EXERCISE BRIEF>
Print, please, exactly and only the lines between the line holding "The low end" and the line holding "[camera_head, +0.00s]", inclusive, omitting any pictures.

==============================

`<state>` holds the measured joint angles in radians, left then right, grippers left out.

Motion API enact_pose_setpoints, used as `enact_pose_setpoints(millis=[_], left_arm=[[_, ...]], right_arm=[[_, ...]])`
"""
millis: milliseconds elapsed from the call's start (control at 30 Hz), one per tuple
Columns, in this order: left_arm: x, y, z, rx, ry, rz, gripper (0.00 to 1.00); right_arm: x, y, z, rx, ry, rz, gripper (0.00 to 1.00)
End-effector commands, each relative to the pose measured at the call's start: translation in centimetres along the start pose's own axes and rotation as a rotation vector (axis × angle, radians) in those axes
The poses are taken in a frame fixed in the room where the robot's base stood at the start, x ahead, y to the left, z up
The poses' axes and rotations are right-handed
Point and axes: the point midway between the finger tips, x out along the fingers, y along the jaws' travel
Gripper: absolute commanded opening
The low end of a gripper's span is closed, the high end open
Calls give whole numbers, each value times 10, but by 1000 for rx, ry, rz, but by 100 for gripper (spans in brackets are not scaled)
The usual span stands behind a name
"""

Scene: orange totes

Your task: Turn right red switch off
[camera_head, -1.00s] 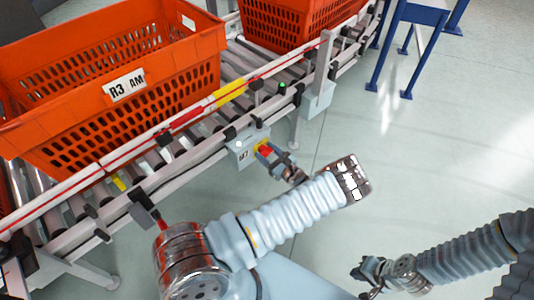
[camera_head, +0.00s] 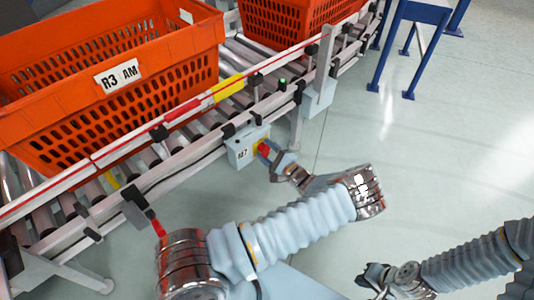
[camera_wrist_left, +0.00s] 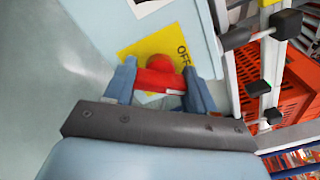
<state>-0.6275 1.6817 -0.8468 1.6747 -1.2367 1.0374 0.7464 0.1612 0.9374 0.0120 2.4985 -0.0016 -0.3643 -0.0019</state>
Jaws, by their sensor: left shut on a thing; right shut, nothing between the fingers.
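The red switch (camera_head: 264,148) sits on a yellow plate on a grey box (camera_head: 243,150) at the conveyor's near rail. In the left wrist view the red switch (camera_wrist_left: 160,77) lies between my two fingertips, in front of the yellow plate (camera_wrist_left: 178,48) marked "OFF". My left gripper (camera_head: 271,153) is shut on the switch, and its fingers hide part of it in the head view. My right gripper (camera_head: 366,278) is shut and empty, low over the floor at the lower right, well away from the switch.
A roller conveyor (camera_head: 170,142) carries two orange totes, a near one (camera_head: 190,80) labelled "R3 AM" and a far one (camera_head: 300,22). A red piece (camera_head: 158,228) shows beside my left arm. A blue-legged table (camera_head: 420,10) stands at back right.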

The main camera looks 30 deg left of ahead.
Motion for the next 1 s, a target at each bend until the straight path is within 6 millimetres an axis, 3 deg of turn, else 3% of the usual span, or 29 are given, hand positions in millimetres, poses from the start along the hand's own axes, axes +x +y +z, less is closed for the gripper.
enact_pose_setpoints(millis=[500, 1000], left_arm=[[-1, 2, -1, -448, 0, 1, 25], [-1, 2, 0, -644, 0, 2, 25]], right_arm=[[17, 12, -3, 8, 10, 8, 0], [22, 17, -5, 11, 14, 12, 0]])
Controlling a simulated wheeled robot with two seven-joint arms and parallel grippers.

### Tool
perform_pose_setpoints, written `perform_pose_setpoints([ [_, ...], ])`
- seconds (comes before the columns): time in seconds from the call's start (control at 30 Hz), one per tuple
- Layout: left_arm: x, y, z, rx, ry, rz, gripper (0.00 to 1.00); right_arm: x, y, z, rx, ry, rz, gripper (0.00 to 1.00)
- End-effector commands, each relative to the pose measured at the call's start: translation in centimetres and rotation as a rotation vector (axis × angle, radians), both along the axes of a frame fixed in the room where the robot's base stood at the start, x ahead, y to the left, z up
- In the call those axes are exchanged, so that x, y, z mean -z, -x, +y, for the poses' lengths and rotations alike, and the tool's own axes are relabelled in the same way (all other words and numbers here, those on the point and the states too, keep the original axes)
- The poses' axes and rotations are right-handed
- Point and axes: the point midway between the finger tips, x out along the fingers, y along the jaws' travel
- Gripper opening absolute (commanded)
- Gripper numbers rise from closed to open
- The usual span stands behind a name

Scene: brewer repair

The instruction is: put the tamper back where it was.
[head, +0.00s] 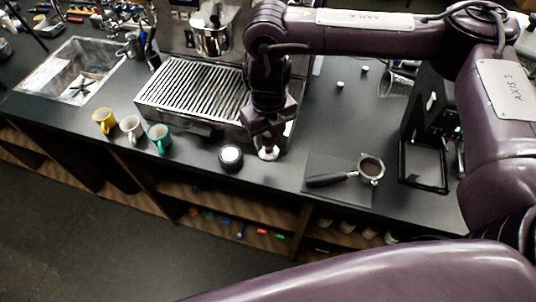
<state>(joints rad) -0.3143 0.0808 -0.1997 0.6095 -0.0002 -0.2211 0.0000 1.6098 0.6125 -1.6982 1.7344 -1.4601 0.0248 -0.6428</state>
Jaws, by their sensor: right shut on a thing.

==============================

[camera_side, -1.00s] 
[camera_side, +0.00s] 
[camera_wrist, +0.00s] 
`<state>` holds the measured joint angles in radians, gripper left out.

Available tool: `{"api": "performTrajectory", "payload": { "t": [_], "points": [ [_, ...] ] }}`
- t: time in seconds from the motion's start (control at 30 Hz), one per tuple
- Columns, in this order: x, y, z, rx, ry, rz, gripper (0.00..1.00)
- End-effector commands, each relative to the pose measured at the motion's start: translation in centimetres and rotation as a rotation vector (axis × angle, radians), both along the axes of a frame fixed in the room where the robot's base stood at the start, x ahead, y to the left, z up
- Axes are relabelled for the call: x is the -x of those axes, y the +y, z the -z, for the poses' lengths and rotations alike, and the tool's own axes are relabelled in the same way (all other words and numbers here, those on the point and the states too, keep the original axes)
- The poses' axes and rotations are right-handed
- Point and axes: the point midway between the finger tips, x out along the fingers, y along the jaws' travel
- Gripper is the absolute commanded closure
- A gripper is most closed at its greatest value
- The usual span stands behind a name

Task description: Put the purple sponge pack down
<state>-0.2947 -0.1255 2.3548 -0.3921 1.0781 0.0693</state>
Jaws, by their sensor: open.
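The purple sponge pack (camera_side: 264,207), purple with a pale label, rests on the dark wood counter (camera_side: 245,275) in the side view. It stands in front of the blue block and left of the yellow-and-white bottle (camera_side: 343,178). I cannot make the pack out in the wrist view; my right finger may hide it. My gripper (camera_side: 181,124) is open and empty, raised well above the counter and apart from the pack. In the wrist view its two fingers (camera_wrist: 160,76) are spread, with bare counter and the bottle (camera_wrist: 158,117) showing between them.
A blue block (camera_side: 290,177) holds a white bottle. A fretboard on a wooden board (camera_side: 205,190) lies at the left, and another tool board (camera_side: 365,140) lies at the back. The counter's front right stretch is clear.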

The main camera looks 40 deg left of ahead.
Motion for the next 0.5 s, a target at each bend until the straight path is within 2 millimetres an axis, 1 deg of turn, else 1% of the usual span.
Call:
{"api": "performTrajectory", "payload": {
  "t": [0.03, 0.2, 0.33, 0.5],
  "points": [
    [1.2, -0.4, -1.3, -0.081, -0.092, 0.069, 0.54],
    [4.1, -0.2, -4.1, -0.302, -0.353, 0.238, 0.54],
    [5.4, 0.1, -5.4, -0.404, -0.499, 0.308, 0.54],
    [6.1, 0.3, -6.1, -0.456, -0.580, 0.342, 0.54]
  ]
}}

==============================

FINAL RESULT>
The low end of a gripper's span is closed, the high end open
Calls give whole numbers, each value times 10, but by 1000 for rx, ry, rz, but by 100 for gripper (spans in brackets are not scaled)
The usual span stands behind a name
"""

Scene: orange totes

Your task: Turn right red switch off
[camera_head, -1.00s] 
[camera_head, +0.00s] 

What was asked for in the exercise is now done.